Hi!
Im wondering how could I retrieve the structural (original) matrices in dynare, that is, the matrices that correspond to the original problem dynare has to solve:
[FFx(t+1) + GGx(t) + HHx(t-1) + JJy(t+1) + KKy(t) + LLz(t+1) + MM*z(t)] = 0 (Uhlig´s notation)
What I need is FF, GG, HH, JJ, KK, LL, MM. I suppose Dynare computes them before solving the model, does it? If so, how could I retrieve those?
Thanks a lot! I really need them to be able to keep working!
Regards,
Ursula.
Hi,
Dynare never computes directly these matrices.
However it is possible to reconstruct these matrices using the “*_dynamic.m” file created by Dynare (if your MOD file is “filename.mod”, then Dynare will create a file called “filename_dynamic.mod”).
This file computes the residual of the model, its jacobian (g1) and possibly its hessian (g2), given the dynamic endogenous (y), the exogenous (x) and the parameters. Note that the indices of the dynamic endogenous can be mapped to the original endogenous and leads/lags using the M_.lead_lag_incidence matrix.
The matrices that you need can be reconstructed from the jacobian g1 of the problem, using some transformations related to the M_.lead_lag_incidence matrix.
Best,
Thanks a lot!
I did it that way and it turned out just fine.
Here is the code, if someone needs it (I attached prueba.m, needed to make itwork):
//NOTE: Be sure to write the variables in the preamble as following:
//first variables that are both forward and predetermined (state variables),
//then forward variables (control variables),
//and last variables that are just predetermined (exogenous variables).

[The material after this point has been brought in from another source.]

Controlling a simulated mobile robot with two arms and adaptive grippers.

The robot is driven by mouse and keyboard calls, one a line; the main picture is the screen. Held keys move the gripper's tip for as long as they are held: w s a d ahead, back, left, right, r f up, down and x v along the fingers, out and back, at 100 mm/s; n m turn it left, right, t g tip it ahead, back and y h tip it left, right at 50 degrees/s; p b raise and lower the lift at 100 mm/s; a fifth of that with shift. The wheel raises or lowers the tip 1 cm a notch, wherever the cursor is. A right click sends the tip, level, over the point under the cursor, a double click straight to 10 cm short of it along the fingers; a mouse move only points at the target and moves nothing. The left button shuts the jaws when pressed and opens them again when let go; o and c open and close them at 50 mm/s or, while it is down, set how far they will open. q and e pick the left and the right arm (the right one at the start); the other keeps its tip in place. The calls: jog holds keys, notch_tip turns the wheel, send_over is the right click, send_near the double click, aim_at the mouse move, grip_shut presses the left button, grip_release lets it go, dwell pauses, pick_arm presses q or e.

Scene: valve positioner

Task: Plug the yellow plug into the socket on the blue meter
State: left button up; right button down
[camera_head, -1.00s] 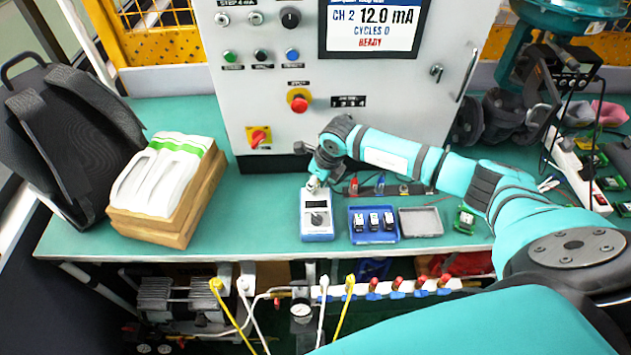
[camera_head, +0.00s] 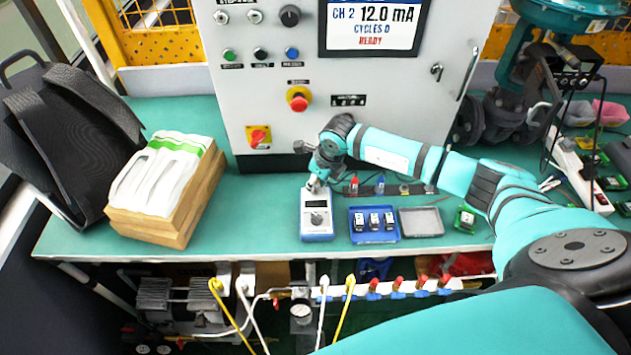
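The blue meter (camera_head: 318,222) stands on the green bench, with a light face, a dark display and a round dial. My right arm reaches in from the right, and its gripper (camera_head: 317,184) points down at the meter's top edge. A small pale piece shows at the fingertips, too small to tell whether it is the yellow plug or part of the gripper. The socket is hidden or too small to make out. I cannot tell whether the fingers are open or shut. My left gripper is not in view.
A blue tray (camera_head: 374,238) with several small modules and an empty grey tray (camera_head: 421,222) lie right of the meter. The control cabinet (camera_head: 350,120) stands behind. Bench between box and meter is clear.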

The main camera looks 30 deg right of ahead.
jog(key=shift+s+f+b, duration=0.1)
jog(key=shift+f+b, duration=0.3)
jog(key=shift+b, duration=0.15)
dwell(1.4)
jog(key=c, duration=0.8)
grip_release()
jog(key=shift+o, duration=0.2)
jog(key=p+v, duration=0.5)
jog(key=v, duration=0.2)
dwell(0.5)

// Calculates structural matrices: GG FF MM HH (LL JJ KK are all zero to keep it simple)
params=M_.params;
[g1] = prueba(params)
M_orden=M_.lead_lag_incidence;
M_orden(M_orden==0)=size(g1,2)+1;
g1(:,24)=0;
FF=zeros((oo_.dr.nboth+oo_.dr.nfwrd),(oo_.dr.nboth+oo_.dr.nfwrd));
GG=zeros((oo_.dr.nboth+oo_.dr.nfwrd),(oo_.dr.nboth+oo_.dr.nfwrd));
HH=zeros((oo_.dr.nboth+oo_.dr.nfwrd),(oo_.dr.nboth+oo_.dr.nfwrd));
MM=zeros(M_.exo_nbr,M_.exo_nbr);
FF=g1(1:(oo_.dr.nboth+oo_.dr.nfwrd),M_orden(3,1:(oo_.dr.nboth+oo_.dr.nfwrd)));
GG=g1(1:(oo_.dr.nboth+oo_.dr.nfwrd),M_orden(2,1:(oo_.dr.nboth+oo_.dr.nfwrd)));
HH=g1(1:(oo_.dr.nboth+oo_.dr.nfwrd),M_orden(1,1:(oo_.dr.nboth+oo_.dr.nfwrd)));
MM=g1(1:(oo_.dr.nboth+oo_.dr.nfwrd),M_orden(2,(oo_.dr.nboth+oo_.dr.nfwrd)+1:size(g1,1)));
prueba.m (1.6 KB)
I have a 17 equation model with 2 shock processes.
My system is in the form:
A y_t = B E_t y_t+1 + C y_t-1 + K w_t
w_t = psi w_t-1 + v_t
Dynare reduces this system to 8 equations and presumably converts it to
y_t = b E_t y_t+1 + c y_t-1 + k w_t
w_t = psi w_t-1 + v_t
where b=A^(-1)B, c=A^(-1)C, k=A^(-1) K before it solves the model.
I would like to retrieve the reduced system matrices (ie the coefficient matrics in the 8 equation reduced form) that it uses to solve the model.
Ursula if you are still following this, I’d appreciate your help or anyone else please.